In a second phase, the students decided to enlarge the surface of the side plane, in order to emphasize the display and its on-screen content (Figure 16a). The spiral shape obtained more body and character, and was refined. The product was still rotationally symmetrical. Two identical sliders were designed at each product ending. The movement of the slider was coupled with the movement of the on-screen content. A physical model was built, and projections were created to simulate the on-screen content (Figure 16b).

In the third phase, each ending was assigned a specific function. One ending is for recording messages, and the other one is for playing them. As a result, recording and playing functions were given specific controls that fit the physical shape of the product. The on-screen content was redesigned, and its design drove the physical shape of the large ending. The metaphor of the post horn was adopted (Figure 17), and the overall product’s shape was further refined. The final product only tilts to one side. A final physical model was built, including an actuated mechanism for tilting. The projection was finalized.

6.3. On Design Practice

The design process of Balans goes radically against the prevailing design practice of today’s consumer electronics, in which the physical and the digital are designed separately from each other, and sequentially: first a generic hardware structure is created (a PC, a smartphone or a tablet), and only after that, software applications are designed and added. Today, software design is driven by hardware design.

With regard to digital products, Buxton distinguishes two types of design [23]. The first type, Design behind the glass, refers to the creation and streamlining of on-screen content. The second, Design in front of the glass, refers to the design of the physical product around the display. From the perspective of the content-specific display, on-screen design can precede and drive product design, so that both occur simultaneously and are mutually intertwined. This implies that product designers and designers of graphical user interfaces collaborate closely with each other, while even sharing overlapping activities. Designing on-screen content becomes a part of the product designer’s task, next to the design of the physical product and its display. Product designers must therefore acquire the skills to cope with this on-screen content. On the other hand, designers of graphical user interfaces become more involved in the design of the physical product. They must widen their focus from the display to the physical product that surrounds it. The space where both types of designers meet each other is coupling. It is through the creation of couplings that product designers will find themselves fascinated by on-screen design, and that designers of graphical user interfaces will discover the appeal of physical form and movement. Both types of designers share a passion for functional beauty. The joint creation of couplings will allow them to find common ground.

7. Conclusions

Today’s displays, as witnessed in smartphones and tablet computers, instigate an interaction that detaches the user from their physical environment. Moreover, the multi-touch technology that accompanies these displays, deprives this interaction from the rich values of the physical world: 3D shape and movement, texture and tactility. Both phenomena contain pitfalls. As a reaction to them, we formulated the following research question: How can a display be defined that does not convey a sense of detachment, and that offers tangible richness and the capacity for expressive action routines?

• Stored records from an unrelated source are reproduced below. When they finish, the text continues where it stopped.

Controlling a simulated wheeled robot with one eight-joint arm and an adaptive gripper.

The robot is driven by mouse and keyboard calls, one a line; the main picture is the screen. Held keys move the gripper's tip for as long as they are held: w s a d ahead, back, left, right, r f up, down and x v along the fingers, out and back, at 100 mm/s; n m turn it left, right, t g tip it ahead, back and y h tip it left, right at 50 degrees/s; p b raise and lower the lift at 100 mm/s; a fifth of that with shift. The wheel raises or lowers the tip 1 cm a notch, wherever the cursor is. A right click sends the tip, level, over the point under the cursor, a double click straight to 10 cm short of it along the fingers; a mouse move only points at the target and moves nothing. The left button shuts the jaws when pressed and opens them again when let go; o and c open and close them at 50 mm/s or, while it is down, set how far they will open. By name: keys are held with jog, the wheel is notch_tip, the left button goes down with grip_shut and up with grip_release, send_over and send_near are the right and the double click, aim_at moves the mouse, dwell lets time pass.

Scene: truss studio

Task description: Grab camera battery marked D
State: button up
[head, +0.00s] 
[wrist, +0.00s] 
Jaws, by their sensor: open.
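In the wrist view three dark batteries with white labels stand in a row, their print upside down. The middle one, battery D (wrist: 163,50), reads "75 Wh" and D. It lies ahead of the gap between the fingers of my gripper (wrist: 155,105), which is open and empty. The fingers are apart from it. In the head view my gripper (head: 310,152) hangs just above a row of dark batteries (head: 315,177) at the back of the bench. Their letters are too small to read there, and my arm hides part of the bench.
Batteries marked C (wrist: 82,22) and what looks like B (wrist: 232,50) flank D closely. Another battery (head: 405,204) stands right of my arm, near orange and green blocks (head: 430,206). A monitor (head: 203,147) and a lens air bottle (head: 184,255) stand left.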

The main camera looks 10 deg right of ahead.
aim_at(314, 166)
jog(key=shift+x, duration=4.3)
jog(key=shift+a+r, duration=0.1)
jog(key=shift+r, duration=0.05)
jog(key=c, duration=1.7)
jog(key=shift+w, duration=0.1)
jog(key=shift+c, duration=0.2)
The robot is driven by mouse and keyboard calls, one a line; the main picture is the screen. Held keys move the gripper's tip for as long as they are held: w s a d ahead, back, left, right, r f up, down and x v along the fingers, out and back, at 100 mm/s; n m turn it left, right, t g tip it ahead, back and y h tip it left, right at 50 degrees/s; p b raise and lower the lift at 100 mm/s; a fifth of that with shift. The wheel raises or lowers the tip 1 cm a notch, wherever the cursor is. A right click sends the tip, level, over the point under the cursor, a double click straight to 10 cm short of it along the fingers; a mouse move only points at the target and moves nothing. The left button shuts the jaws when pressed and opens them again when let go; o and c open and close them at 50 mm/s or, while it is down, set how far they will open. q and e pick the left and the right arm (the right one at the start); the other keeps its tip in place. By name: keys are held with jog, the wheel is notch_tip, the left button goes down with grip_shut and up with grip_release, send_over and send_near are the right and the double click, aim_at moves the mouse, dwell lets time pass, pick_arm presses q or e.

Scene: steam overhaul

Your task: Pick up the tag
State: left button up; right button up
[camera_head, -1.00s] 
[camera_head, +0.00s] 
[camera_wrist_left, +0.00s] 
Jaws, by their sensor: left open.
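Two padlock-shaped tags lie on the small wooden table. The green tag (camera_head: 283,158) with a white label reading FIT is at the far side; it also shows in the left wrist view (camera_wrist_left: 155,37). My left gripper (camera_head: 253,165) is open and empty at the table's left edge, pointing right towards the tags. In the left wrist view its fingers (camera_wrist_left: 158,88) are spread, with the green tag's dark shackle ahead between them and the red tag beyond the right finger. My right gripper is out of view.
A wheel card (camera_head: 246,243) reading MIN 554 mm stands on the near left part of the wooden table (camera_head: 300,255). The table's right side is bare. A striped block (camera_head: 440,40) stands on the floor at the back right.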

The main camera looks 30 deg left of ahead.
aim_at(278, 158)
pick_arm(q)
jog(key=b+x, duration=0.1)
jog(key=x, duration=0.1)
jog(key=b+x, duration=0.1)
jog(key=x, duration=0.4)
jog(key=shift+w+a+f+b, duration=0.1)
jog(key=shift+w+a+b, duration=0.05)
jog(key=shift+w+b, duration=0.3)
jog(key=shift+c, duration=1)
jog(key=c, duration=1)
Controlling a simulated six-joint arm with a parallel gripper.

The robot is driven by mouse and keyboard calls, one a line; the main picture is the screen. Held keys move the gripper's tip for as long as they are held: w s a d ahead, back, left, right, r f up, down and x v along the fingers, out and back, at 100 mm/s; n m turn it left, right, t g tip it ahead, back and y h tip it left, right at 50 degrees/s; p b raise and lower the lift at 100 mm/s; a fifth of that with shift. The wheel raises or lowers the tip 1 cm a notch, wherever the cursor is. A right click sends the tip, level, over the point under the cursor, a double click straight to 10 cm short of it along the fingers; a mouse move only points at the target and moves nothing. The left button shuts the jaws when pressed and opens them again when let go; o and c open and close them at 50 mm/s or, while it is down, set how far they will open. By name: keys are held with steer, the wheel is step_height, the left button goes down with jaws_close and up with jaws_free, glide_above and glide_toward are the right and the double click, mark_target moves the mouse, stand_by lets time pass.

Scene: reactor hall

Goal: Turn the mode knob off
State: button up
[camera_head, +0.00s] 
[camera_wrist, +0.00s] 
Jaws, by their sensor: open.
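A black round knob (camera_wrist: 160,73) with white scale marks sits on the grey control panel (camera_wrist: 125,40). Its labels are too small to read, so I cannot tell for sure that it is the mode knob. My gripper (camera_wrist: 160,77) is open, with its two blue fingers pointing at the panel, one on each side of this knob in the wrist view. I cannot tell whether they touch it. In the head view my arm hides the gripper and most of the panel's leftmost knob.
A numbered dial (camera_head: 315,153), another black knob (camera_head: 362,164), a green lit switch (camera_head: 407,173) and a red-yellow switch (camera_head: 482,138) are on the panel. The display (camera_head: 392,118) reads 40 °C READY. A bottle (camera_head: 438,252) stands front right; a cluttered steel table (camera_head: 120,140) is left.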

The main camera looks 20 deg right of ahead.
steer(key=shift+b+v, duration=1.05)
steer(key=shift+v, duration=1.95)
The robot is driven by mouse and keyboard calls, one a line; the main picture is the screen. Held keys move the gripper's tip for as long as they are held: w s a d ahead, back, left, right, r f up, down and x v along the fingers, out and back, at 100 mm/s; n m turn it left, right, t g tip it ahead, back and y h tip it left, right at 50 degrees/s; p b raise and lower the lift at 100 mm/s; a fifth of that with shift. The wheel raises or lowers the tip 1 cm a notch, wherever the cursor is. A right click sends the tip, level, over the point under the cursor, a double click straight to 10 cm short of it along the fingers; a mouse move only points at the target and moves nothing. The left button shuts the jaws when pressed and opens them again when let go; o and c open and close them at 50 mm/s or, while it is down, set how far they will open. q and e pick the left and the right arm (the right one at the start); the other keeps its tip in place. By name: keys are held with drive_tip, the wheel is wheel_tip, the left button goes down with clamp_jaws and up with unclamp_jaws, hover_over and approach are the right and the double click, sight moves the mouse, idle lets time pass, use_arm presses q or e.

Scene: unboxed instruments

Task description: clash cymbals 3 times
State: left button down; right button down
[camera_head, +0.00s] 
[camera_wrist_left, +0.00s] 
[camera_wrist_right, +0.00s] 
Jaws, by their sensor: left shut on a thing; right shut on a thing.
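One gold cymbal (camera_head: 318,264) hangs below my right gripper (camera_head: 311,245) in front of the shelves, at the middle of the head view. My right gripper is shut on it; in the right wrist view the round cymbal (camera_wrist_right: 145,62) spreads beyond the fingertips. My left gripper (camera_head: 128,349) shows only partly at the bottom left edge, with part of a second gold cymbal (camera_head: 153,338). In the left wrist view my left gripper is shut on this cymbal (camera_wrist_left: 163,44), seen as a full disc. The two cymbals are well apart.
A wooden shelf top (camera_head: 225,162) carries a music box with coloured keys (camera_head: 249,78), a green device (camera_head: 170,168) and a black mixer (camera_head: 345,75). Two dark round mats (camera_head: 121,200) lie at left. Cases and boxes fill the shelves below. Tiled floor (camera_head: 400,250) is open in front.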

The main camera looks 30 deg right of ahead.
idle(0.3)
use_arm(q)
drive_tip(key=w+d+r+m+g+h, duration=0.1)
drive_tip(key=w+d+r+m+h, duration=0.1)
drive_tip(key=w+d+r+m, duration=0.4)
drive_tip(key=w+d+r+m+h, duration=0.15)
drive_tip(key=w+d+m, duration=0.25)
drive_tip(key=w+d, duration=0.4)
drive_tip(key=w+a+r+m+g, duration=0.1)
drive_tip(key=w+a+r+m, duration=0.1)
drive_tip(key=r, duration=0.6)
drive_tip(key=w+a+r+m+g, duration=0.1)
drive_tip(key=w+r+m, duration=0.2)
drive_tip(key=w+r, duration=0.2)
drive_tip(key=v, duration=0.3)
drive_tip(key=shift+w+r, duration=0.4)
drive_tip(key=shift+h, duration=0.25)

To address this question, we initiated a Research-through-Design project. We devised the concept of the content-specific display and explored it in three design projects, performed by First Year Master students. The student projects demonstrate that the content-specific display facilitates a more engaged interaction with the physical environment, and offers a more physical, tangible experience than that provided by smartphones or tablet computers. The key to successfully designing for these values lies in coupling. With the content-specific display as a vehicle, we deepened our understanding of coupling and identified two key themes: causality and transformation. Both themes are instantiations of coupling of expression. Finally, we presented the design process of one of the projects and outlined how it was propelled by the dual nature of the content-specific display and by coupling.

7.1. Design for a Hypothetical Concept

The content-specific display is a hypothetical concept [49]. We used it as a thought exercise that we conducted through the act of designing [50]. Upon reflection on the delivered work, we identify three merits in our research. First, we sought to contribute to the embodied interaction research agenda by developing new insights into the theory of coupling. A second contribution lies embedded in the demonstrators themselves, which act as exemplars of what embodied interaction can become in a world full of displays. These exemplars are particularizations of the newly formed theoretical coupling principles. They reveal these principles with a degree of nuance that goes beyond the theory itself. We want the reader of this paper to understand the theory in the first place. Furthermore, by offering an imagined experience with the videos [51], we want the reader to grasp what this theory means when brought into practice. As a third contribution, we aim for this work to serve as an exemplar of design methodology, as we advocate a holistic design process that encompasses both physical product design and on-screen design.

We are aware that the three demonstrators are not representative of commercial products. It is not always feasible or preferable to design and develop a content-specific display for each function-specific product, either from a commercial or a sustainability perspective [52]. Nevertheless, the principles of coupling that we delineated in this publication can inspire novel interaction styles for the function-specific products from our introduction, but also for smartphones and tablet computers. By combining a specifically designed physical control element with a traditional display, and by coupling the on-screen content of this display with the control element, traditional push button and multi-touch interaction can be elevated and made more intuitive and appealing.

7.2. Future Research

The demonstrators presented in this publication are of an outspoken exploratory nature, and were not intended for verification. In future work, we will test and evaluate the content-specific display. We will conduct a comparative user experiment, in which we will compare a commercial smartphone or tablet application with a self-designed content-specific display.

We believe that causality and transformation are not the only manifestations of coupling of expression. In order to further explore the research space that is formed by coupling in general, and by coupling of expression in particular, further research is required. Our intention is to conduct this research in the same way as we did for this paper, through the act of designing [29].